Complement Traditional Contracts
Of course, sometimes things move slowly in the business world. Blockchain for business is growing, and more mainstream companies are signing on, but that doesn’t mean that blockchain is all of a sudden the way everyone does business.
The good news is that it’s possible to use blockchain and more traditional contracts in business. These smart contracts offer a great complement to traditional contracts.
You can set the smart contract in motion to take care of the fulfillment end of things. At the same time, you can have a more traditional contract filed away somewhere as a record that people are more comfortable with.
It’s important to recognize, too, that as yet smart contracts are somewhat lacking in the area of amendment. It’s possible to add on, but if you need to make significant changes to an agreement, you might need to create a new contract altogether. Your old copies, filed away, can be reference points for the future.
However, remember that, thanks to the public ledger aspect of blockchain, you can still review different versions of the contract openly.
Another nice thing about this system is that you don’t have to worry as much about one of the parties altering the contract unexpectedly. It’s all public, and the execution is not something that can be done by a single party. It’s like adding an automatic third party to an agreement to make sure everything is done properly and according to the terms you agreed on.
States Recognize the Legality of Smart Contracts
There are already laws that recognize the legality of electronic signatures and electronic records for business purposes. That’s something we’ve seen for quite some time.
But where do smart contracts fit into the equation?
Well, even though it’s common sense that blockchain transactions should be seen as electronic records. However, because they often appear in computer code, it’s not always clear that they are records in the sense that we are used to describing them.
This is where different state laws come in.
Recently, Arizona passed a law recognizing that signatures secured using blockchain are considered electronic signatures. On top of that, the law also recognizes smart contracts managed with blockchain are considered electronic records.
A similar law, meant to ensure that blockchain is admissible in court, was passed in Vermont not to long ago.

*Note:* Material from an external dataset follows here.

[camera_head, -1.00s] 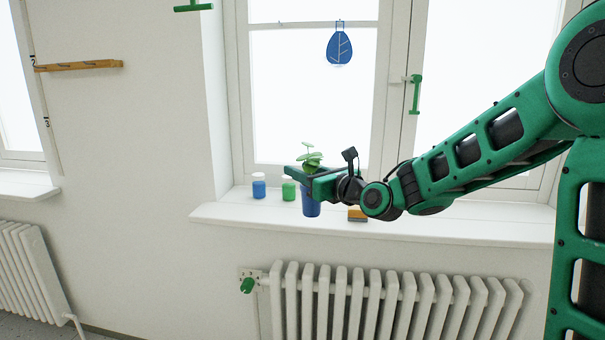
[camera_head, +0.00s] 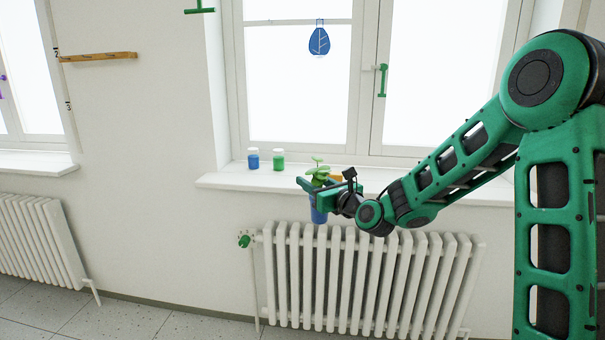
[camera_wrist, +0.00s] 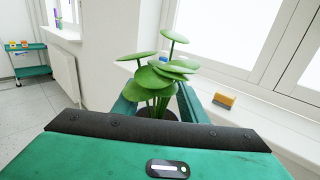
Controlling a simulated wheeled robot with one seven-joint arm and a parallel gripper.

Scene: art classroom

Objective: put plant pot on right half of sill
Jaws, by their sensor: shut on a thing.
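The plant pot (camera_head: 319,214) is blue and holds a plant with round green leaves (camera_head: 318,172). My gripper (camera_head: 312,188) is shut on it and holds it upright, in front of the sill's front edge and above the radiator in the head view. In the wrist view the leaves (camera_wrist: 165,72) rise between my fingers, and only the pot's dark top shows. The white window sill (camera_head: 232,180) runs behind my arm. My arm hides much of its right half.
A blue jar (camera_head: 253,160) and a green jar (camera_head: 279,161) stand on the sill's left part. An orange and blue block (camera_wrist: 224,101) lies on the sill beyond the plant. A white radiator (camera_head: 297,285) stands below.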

With states starting to recognize the validity of blockchain for business and other purposes, that adds more reason to use smart contracts. You have a reasonable expectation that more traditional courts will honor your blockchain transactions if a contract is contested in the “real” world.
Unfortunately, there aren’t a lot of states that explicitly accept blockchain records. While it seems like common sense to apply electronic records laws to blockchain, it might not always shake out that way in the courts. These laws provide something
These laws provide something a little more formal, just in case you want to come after someone in court for a breach of your smart contract.

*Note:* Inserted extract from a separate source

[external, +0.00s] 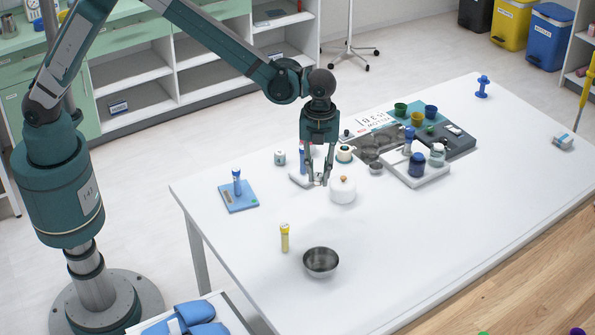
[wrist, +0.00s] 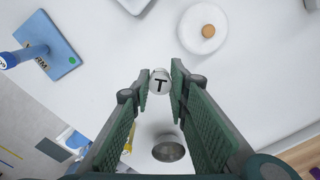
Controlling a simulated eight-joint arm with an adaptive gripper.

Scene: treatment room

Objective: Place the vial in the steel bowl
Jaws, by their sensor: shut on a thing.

While it has been a bit slow to gather steam, the reality is that blockchain for business is a trend likely to grow.
Right now, we are caught up in Bitcoin and other cryptocurrencies, debating about what they are worth, and whether or not they can really be replacements for what we consider “real” money.

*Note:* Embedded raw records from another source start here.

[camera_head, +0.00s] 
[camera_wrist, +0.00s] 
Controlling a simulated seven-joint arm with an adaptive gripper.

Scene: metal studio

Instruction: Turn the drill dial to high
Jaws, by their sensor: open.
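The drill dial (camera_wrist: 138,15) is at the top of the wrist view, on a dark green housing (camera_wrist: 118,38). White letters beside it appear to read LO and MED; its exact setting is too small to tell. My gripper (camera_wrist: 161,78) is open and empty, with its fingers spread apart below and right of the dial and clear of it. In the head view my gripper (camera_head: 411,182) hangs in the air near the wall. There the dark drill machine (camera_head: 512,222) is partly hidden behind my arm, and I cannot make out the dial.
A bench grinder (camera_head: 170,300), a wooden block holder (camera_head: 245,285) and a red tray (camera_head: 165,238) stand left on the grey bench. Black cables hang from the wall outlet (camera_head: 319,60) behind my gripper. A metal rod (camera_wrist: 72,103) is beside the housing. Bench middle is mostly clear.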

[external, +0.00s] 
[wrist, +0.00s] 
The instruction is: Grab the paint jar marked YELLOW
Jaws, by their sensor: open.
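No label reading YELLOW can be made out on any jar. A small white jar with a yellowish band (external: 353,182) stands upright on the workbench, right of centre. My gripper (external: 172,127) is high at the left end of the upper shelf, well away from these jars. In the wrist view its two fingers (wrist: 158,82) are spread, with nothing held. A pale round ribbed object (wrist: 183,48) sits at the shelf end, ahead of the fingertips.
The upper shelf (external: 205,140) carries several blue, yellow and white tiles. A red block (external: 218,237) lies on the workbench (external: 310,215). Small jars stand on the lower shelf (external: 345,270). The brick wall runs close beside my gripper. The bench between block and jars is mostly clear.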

However, as we get caught up in cryptocurrencies, we are overlooking the other uses for blockchain.
Blockchain for business offers the chance for better contracts and automatic fulfillment that reduces the chances that someone will cheat on their end.
While it might be slow in coming, a groundswell is underway. Blockchain technology continues to become more mainstream, so it makes sense to assume that, at some point, business owners will be ready to use smart contracts to make things run smoother.